"""

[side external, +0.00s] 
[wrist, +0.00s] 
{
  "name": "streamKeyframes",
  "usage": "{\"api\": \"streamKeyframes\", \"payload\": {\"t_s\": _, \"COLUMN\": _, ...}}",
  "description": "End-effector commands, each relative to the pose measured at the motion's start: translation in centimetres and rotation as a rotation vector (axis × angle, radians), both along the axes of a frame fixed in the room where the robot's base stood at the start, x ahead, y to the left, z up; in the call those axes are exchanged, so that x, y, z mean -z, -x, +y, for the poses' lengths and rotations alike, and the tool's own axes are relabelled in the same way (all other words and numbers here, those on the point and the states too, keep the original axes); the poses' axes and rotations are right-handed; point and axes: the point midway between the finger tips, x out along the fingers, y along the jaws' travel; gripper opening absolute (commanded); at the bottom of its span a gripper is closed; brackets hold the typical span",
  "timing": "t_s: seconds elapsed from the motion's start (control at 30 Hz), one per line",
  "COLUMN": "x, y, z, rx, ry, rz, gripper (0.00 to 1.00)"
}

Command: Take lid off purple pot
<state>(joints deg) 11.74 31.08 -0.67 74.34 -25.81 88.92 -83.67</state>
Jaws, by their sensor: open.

"""

▶ **Problem requirements**: Return the material in full, exactly as shown.

▶ **Reply**:
[side external, +0.00s] 
[wrist, +0.00s] 
{
  "name": "streamKeyframes",
  "usage": "{\"api\": \"streamKeyframes\", \"payload\": {\"t_s\": _, \"COLUMN\": _, ...}}",
  "description": "End-effector commands, each relative to the pose measured at the motion's start: translation in centimetres and rotation as a rotation vector (axis × angle, radians), both along the axes of a frame fixed in the room where the robot's base stood at the start, x ahead, y to the left, z up; in the call those axes are exchanged, so that x, y, z mean -z, -x, +y, for the poses' lengths and rotations alike, and the tool's own axes are relabelled in the same way (all other words and numbers here, those on the point and the states too, keep the original axes); the poses' axes and rotations are right-handed; point and axes: the point midway between the finger tips, x out along the fingers, y along the jaws' travel; gripper opening absolute (commanded); at the bottom of its span a gripper is closed; brackets hold the typical span",
  "timing": "t_s: seconds elapsed from the motion's start (control at 30 Hz), one per line",
  "COLUMN": "x, y, z, rx, ry, rz, gripper (0.00 to 1.00)"
}

Command: Take lid off purple pot
<state>(joints deg) 11.74 31.08 -0.67 74.34 -25.81 88.92 -83.67</state>
Jaws, by their sensor: open.

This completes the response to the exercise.